F-5 fighter in NVA service

Like their American ally, the Republic of Vietnam Air Force also used their F-5 fighters in close air support and supply route missions in the South Vietnam area, which helped the Republic of Vietnam Army a lot in many campaigns. From 1974 to 1975, the North Vietnam Army launched huge offensives from all directions into the Republic of Vietnam, which destroyed many Republic of Vietnam Army forces while occupying many of the Republic of Vietnam's territories, though in many cases, F-5 fighters, A-1 attackers, A-37 attackers and Armed helicopters successfully helped the allied army break the enemy's offensive or carry out retreat operations. However, as the North Vietnamese army gradually occupied the territories of South Vietnam, many Air Force bases were captured by the North Vietnamese army, and F-5 fighters that had not yet taken off or were damaged were captured by North Vietnamese army too. Because of the risk that the US government would send their Combat Forces back to Vietnam, the senior commander of North Vietnam Forces didn't want to use their MiG fighters during these invasion operations, therefore, some of the Republic of Vietnam Air Force pilots who surrendered before were ordered to re-fly their F-5 fighters to attack the positions of the South Vietnamese army, even one time a F-5 fighter dropped a bomb on the square of the presidential palace in Saigon.

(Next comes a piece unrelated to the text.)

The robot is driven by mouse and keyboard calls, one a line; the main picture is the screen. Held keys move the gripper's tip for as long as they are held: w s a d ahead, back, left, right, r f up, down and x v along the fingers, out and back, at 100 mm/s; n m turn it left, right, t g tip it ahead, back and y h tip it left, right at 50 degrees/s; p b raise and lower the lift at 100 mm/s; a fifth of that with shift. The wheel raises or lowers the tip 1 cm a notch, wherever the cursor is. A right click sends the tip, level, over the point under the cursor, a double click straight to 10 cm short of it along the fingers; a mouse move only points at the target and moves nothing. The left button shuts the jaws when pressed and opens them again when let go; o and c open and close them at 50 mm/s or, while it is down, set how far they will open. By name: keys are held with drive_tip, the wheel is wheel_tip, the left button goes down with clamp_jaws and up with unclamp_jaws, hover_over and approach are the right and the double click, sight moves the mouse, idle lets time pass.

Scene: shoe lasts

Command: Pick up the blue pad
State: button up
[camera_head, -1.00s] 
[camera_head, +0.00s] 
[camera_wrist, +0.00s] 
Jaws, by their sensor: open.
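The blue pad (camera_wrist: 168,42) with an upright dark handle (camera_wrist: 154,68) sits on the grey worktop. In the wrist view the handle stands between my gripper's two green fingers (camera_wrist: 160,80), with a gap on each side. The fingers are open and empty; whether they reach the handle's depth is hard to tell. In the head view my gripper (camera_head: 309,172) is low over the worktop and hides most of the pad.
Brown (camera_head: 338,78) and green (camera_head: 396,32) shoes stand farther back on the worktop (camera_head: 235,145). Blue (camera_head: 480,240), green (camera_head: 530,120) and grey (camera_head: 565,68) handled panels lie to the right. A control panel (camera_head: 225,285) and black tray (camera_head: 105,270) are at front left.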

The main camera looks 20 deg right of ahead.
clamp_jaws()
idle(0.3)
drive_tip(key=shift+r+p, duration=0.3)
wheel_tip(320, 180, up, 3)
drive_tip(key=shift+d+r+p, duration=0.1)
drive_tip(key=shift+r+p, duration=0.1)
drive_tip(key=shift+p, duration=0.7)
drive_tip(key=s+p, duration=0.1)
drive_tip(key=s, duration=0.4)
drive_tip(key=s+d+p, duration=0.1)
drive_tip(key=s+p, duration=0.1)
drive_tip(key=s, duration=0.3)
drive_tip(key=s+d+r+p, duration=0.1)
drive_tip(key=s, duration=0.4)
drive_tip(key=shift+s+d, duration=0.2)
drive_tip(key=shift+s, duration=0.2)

As the Vietnam War was finally ended in 1975, the new Vietnam government decided to transfer some American military equipment, such as F-5 fighters, A-37 attackers, and UH-1 helicopters, to the Soviet Union and China in exchange for more support. In China, the captured F-5A Freedom Fighter sent by the Vietnam government was tested with their own J-6 fighter, and it was found that the air combat performance of F-5A fighter not only could completely match their own J-6 fighter, but it also had much better ground attack capability, apart from that, the manufacturing process, aerodynamic design, airborne equipment and other parts of the F-5A fighter also had left a deep impression on Chinese aircraft engineers.